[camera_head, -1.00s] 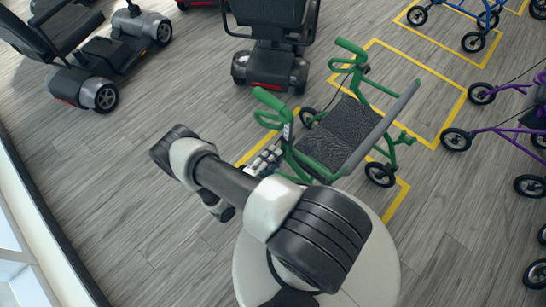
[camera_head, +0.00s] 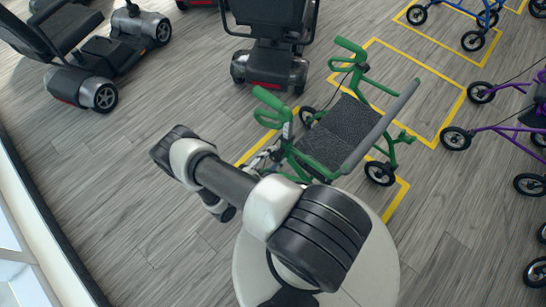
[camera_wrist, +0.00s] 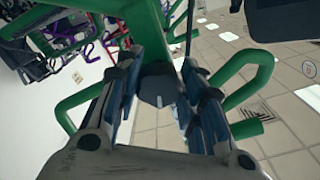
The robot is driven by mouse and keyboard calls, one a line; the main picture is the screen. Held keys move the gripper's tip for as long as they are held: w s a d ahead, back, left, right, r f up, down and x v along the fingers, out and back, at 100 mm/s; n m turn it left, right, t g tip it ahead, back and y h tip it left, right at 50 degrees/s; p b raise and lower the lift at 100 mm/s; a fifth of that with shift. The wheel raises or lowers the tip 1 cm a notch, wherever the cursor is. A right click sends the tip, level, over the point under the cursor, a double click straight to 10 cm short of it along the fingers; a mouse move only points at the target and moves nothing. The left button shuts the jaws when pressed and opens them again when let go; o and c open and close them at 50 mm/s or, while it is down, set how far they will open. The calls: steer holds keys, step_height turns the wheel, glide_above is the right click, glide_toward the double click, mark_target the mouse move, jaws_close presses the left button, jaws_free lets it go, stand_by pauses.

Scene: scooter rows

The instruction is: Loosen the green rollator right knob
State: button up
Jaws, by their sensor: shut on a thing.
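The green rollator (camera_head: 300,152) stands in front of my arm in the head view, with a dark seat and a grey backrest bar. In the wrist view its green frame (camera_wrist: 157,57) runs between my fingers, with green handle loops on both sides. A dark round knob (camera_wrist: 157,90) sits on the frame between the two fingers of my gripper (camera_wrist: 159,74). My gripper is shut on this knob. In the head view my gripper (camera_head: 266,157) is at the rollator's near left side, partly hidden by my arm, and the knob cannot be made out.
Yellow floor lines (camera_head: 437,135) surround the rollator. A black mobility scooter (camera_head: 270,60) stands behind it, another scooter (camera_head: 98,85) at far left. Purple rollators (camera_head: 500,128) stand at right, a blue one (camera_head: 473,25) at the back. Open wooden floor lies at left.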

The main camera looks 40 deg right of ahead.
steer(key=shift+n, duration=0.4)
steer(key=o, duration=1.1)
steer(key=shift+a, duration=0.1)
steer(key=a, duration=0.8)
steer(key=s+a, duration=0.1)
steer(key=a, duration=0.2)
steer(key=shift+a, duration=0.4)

======

◆ **Set task**: Search the lines above for the string "button" and copy each line that has it.

◆ **Output of the task**:
The robot is driven by mouse and keyboard calls, one a line; the main picture is the screen. Held keys move the gripper's tip for as long as they are held: w s a d ahead, back, left, right, r f up, down and x v along the fingers, out and back, at 100 mm/s; n m turn it left, right, t g tip it ahead, back and y h tip it left, right at 50 degrees/s; p b raise and lower the lift at 100 mm/s; a fifth of that with shift. The wheel raises or lowers the tip 1 cm a notch, wherever the cursor is. A right click sends the tip, level, over the point under the cursor, a double click straight to 10 cm short of it along the fingers; a mouse move only points at the target and moves nothing. The left button shuts the jaws when pressed and opens them again when let go; o and c open and close them at 50 mm/s or, while it is down, set how far they will open. The calls: steer holds keys, step_height turns the wheel, glide_above is the right click, glide_toward the double click, mark_target the mouse move, jaws_close presses the left button, jaws_free lets it go, stand_by pauses.
State: button up

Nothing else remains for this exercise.